_Source material:_

++++++++++

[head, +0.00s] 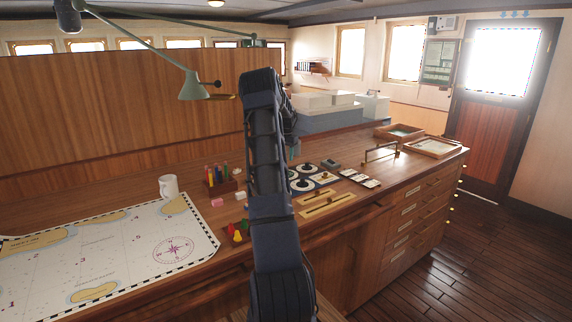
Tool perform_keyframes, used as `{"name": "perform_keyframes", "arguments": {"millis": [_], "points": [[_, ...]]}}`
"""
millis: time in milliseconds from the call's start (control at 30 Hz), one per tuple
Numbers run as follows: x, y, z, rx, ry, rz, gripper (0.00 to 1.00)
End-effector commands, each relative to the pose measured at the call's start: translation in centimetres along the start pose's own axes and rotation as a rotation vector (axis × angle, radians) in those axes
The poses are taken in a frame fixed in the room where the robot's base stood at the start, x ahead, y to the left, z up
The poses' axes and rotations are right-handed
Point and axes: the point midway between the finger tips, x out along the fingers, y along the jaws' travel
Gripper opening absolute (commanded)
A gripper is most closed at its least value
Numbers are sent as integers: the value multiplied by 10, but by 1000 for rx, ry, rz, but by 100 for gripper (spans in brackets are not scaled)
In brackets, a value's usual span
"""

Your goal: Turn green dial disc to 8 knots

++++++++++

_Exercise directions:_ Copy each line holding the word "Numbers" from the listing above.

_Answer to the task:_
Numbers run as follows: x, y, z, rx, ry, rz, gripper (0.00 to 1.00)
Numbers are sent as integers: the value multiplied by 10, but by 1000 for rx, ry, rz, but by 100 for gripper (spans in brackets are not scaled)

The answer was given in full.